Four awards were presented for voluntary actions taken to improve air quality during 2021. The winners were selected from among nominations submitted to the Partners for Clean Air Steering Committee earlier this year.
The Ports of Indiana-Burns Harbor received the Industrial Award for multiple clean air projects undertaken by the port and its tenants in 2020. POI secured funding through the Indiana Office of Energy Development’s grant program to add an all-electric security vehicle to its operations in Burns Harbor. The port also received grant funding through the Indiana Volkswagen Environmental Mitigation Trust Fund grant program for the installation of an electric vehicle charging station.
“Partners for Clean Air congratulates the Ports of Indiana-Burns Harbor and encourages others to follow their example by taking voluntary action to support clean air,” said Charles Breitenfeldt, Northwest Indiana Partners for Clean Air coordinator for the Indiana Department of Environmental Management. Breitenfeldt presented the award to Ryan McCoy, port director, and Nick Harper, operations manager.
“We appreciate South Shore Clean Cities for nominating us and are grateful for the recognition of our concerted efforts to support clean air at our ports,” said Vanta E. Coda II, chief executive officer of Ports of Indiana. “We will continue to advance environmental values and reduce our carbon footprint whenever possible to maintain our world-class port system.”

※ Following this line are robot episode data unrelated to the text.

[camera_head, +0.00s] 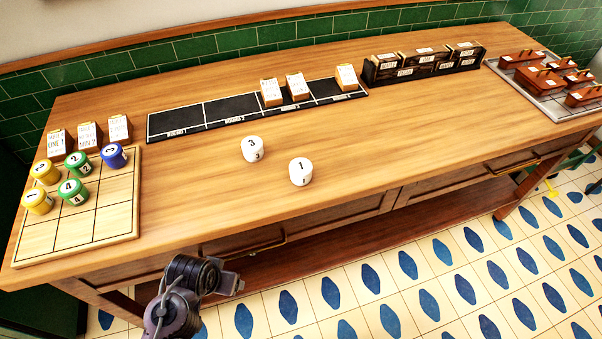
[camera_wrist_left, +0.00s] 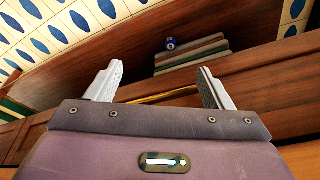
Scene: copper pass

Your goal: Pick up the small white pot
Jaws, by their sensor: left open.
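Two white pots stand upright on the wooden table in the head view. One white pot, marked 3 (camera_head: 252,149), is near the middle of the table; the other white pot, marked 1 (camera_head: 301,172), is right of it and closer to the front edge. They look alike in size. My left gripper (camera_wrist_left: 160,67) is open and empty in the left wrist view, facing the table's wooden front and lower shelf. My left arm shows at the bottom of the head view, below the front edge, apart from both pots. My right gripper is out of view.
A wooden grid board (camera_head: 88,222) with yellow, green and blue pots is at the left. A black mat (camera_head: 215,113) with cards lies behind the pots. A dark card rack (camera_head: 425,64) and a tray (camera_head: 548,103) of reddish blocks are farther right. The table around the white pots is clear.

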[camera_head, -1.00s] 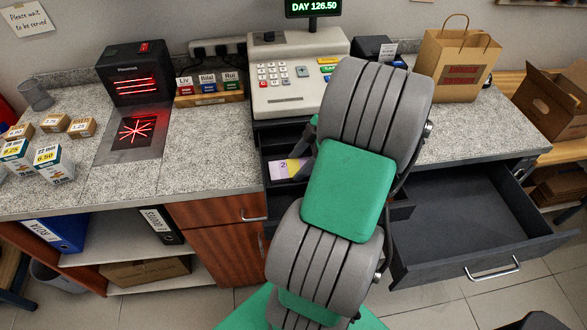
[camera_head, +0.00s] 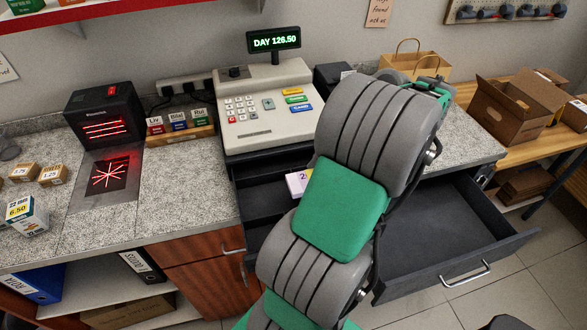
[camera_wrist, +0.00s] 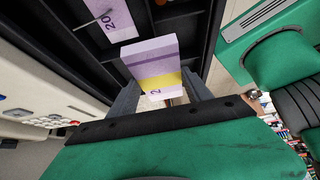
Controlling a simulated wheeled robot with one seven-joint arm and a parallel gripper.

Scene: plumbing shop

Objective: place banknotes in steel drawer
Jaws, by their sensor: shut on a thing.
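A thick purple-and-white banknote bundle (camera_wrist: 152,58) with a yellow band is held in my gripper (camera_wrist: 166,98) in the wrist view. The grey fingers are shut on its near end. In the head view a banknote bundle (camera_head: 298,184) shows beside my arm, over the open till drawer (camera_head: 252,203); my arm hides my gripper there. In the wrist view another purple note (camera_wrist: 112,20) lies in a till compartment under a thin clip. A large, open dark grey drawer (camera_head: 440,240) with a steel handle is at the right; its visible floor is bare.
The cash register (camera_head: 265,105) stands above the till drawer. A red-lit scanner (camera_head: 108,115) and small boxes (camera_head: 40,172) are on the counter at left. A paper bag (camera_head: 412,62) and cardboard box (camera_head: 515,105) are at right.

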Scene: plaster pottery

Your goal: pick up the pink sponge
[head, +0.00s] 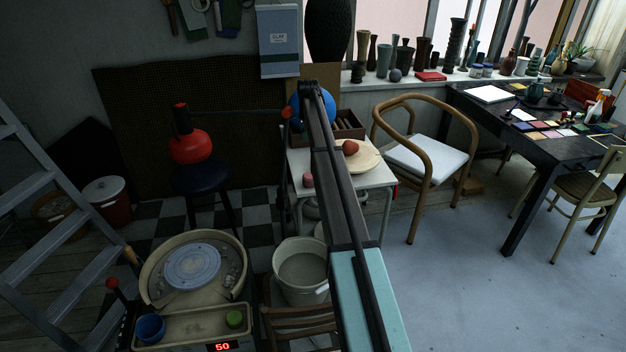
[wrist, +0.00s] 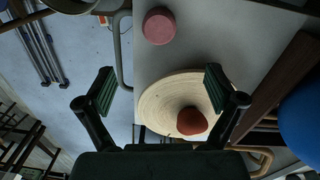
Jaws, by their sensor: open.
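The pink sponge (head: 308,180) is a small round piece on the left part of the small white table (head: 375,180) in the head view. In the wrist view the sponge (wrist: 159,26) lies flat near the top, on the bare tabletop near its edge. My gripper (wrist: 160,89) is open, with its two dark ribbed fingers spread and nothing between them in its grasp. It is above the table, with the sponge beyond the fingertips toward the top of the wrist view. My arm partly covers the table in the head view.
A round wooden board (wrist: 160,100) with a reddish lump (wrist: 191,121) on it lies beside the sponge. A blue ball (wrist: 304,118) and a wooden box (head: 350,126) are at the table's back. A wooden armchair (head: 428,155) stands to the right and a bucket (head: 301,270) in front.

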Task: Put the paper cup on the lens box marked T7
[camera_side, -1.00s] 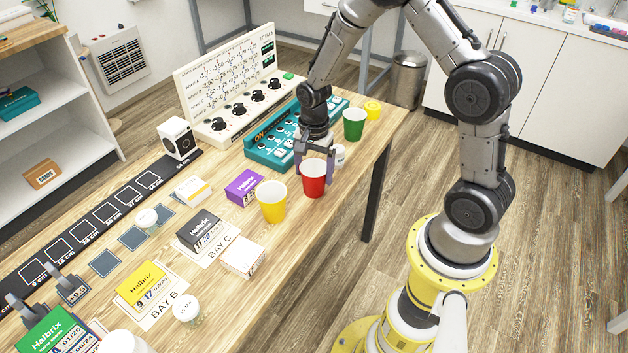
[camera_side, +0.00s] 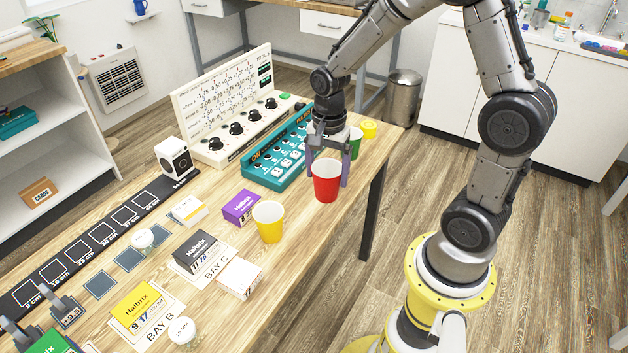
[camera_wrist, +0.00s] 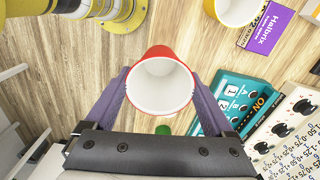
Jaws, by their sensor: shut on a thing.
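My gripper (camera_side: 328,181) is shut on a red paper cup (camera_side: 326,187), one finger on each side. The cup is upright and appears held above the table's right part. In the wrist view the cup (camera_wrist: 160,92) shows its white, empty inside between the purple fingers. Lens boxes stand on the table: purple (camera_side: 240,207), dark (camera_side: 195,248), white (camera_side: 240,278), yellow (camera_side: 138,307) and green (camera_side: 52,343), the last cut off by the picture's edge. I cannot read a T7 mark on any of them.
A yellow cup (camera_side: 268,222) stands between the held cup and the boxes. A green cup (camera_side: 356,141) and a small yellow item (camera_side: 369,128) are behind my gripper. A teal panel (camera_side: 280,160) and a cream dial console (camera_side: 235,115) line the back.

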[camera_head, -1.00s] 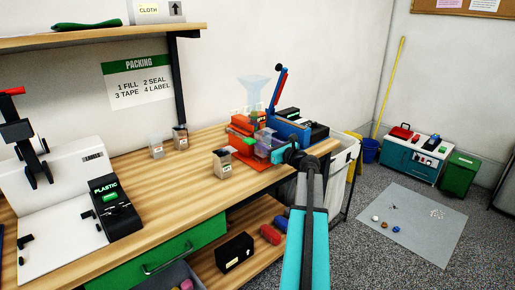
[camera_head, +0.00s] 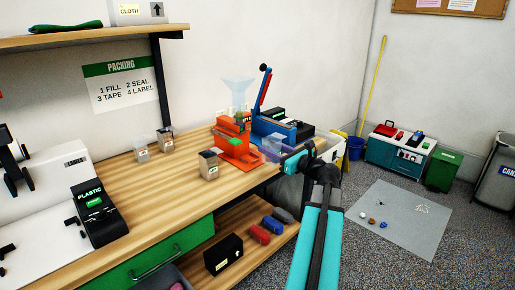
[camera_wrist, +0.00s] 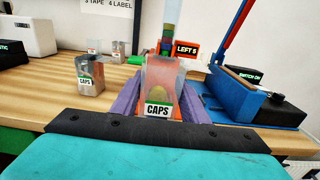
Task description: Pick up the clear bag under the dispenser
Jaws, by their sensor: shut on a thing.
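The dispenser has a clear funnel (camera_head: 238,88) on top. In the wrist view it is partly hidden behind the bag, with a LEFT 5 sign (camera_wrist: 186,50) showing.
A blue press (camera_head: 265,130) with a raised lever stands beside the dispenser. Several filled clear bags, one labelled CAPS (camera_wrist: 90,78), stand on the wooden table (camera_head: 150,195). A black PLASTIC device (camera_head: 97,213) is at left. Open floor lies right, with a grey mat (camera_head: 402,220).

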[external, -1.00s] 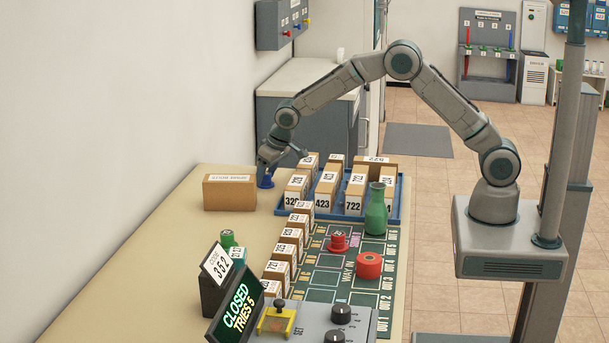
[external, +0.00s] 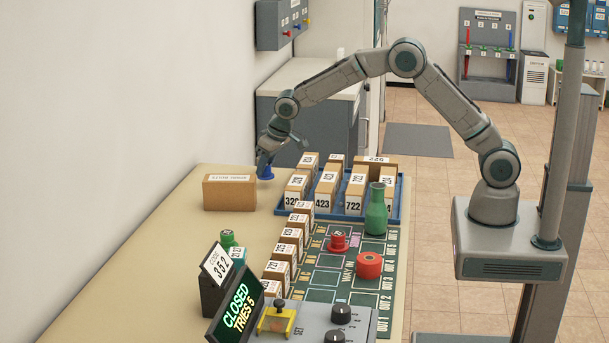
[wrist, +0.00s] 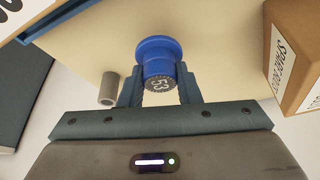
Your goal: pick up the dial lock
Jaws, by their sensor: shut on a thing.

Green Marine Certification
All three of its port locations once again received the Green Marine certification in 2020, the first statewide port authority to achieve such distinction. Green Marine is the leading environmental certification program for North America’s maritime transportation industry. The voluntary initiative strives to surpass regulatory requirements in measurable ways in key areas such as greenhouse gases and air pollutants, spill prevention, dry bulk handling and storage, community impact, storm water and waste management and underwater noise.
Additionally, many port tenants have converted equipment from diesel to electric hybrid vehicles. The port officials and volunteers planted hundreds of deciduous and coniferous trees at the port to help reduce stormwater runoff, prevent fugitive dust and increase biodiversity. In 2022, the port will open a six-acre truck marshalling yard where drivers can turn off the trucks and rest in an enclosed reception area while waiting to unload/load freight.
“The Ports of Indiana-Burns Harbor enjoys collaborating with and encouraging our tenants to continue the implementation of sustainable practices,” McCoy said. “It’s a win-win for all involved.”
Caption for photo: Charles Breitenfeldt, Partners for Clean Air coordinator, and Scott Nelson, board member for Partners for Clean Air, present Ryan McCoy, Burns Harbor port director, and Nick Harper, operations manager, with the Industrial Award. Photo courtesy of Ports of Indiana)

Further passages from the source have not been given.